** Begin DATASET SECTION **
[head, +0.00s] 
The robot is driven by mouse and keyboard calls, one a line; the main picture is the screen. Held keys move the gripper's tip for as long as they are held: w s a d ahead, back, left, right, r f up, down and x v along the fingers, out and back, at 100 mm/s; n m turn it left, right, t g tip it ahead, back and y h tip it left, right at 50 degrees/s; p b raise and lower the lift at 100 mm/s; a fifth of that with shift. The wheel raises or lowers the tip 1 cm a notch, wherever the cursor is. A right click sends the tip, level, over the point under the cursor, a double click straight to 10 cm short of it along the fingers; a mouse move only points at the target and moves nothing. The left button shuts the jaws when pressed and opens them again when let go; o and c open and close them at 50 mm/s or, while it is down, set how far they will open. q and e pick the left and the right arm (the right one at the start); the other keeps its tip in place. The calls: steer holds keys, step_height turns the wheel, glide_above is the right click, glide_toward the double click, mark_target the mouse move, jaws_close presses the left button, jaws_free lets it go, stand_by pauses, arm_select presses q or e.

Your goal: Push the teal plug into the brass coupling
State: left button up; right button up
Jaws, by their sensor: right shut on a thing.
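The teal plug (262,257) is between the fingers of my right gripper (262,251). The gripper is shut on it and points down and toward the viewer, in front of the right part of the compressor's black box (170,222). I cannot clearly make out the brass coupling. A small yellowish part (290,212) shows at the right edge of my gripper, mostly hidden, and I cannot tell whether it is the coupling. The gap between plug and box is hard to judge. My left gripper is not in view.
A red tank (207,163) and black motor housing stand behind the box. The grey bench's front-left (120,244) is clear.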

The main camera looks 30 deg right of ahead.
** End DATASET SECTION **
* _WHAT YOU ARE ASKED TO DO_
Your task is to repeat every line exactly.

* _COMPLETED EXERCISE_
[head, +0.00s] 
The robot is driven by mouse and keyboard calls, one a line; the main picture is the screen. Held keys move the gripper's tip for as long as they are held: w s a d ahead, back, left, right, r f up, down and x v along the fingers, out and back, at 100 mm/s; n m turn it left, right, t g tip it ahead, back and y h tip it left, right at 50 degrees/s; p b raise and lower the lift at 100 mm/s; a fifth of that with shift. The wheel raises or lowers the tip 1 cm a notch, wherever the cursor is. A right click sends the tip, level, over the point under the cursor, a double click straight to 10 cm short of it along the fingers; a mouse move only points at the target and moves nothing. The left button shuts the jaws when pressed and opens them again when let go; o and c open and close them at 50 mm/s or, while it is down, set how far they will open. q and e pick the left and the right arm (the right one at the start); the other keeps its tip in place. The calls: steer holds keys, step_height turns the wheel, glide_above is the right click, glide_toward the double click, mark_target the mouse move, jaws_close presses the left button, jaws_free lets it go, stand_by pauses, arm_select presses q or e.

Your goal: Push the teal plug into the brass coupling
State: left button up; right button up
Jaws, by their sensor: right shut on a thing.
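The teal plug (262,257) is between the fingers of my right gripper (262,251). The gripper is shut on it and points down and toward the viewer, in front of the right part of the compressor's black box (170,222). I cannot clearly make out the brass coupling. A small yellowish part (290,212) shows at the right edge of my gripper, mostly hidden, and I cannot tell whether it is the coupling. The gap between plug and box is hard to judge. My left gripper is not in view.
A red tank (207,163) and black motor housing stand behind the box. The grey bench's front-left (120,244) is clear.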

The main camera looks 30 deg right of ahead.

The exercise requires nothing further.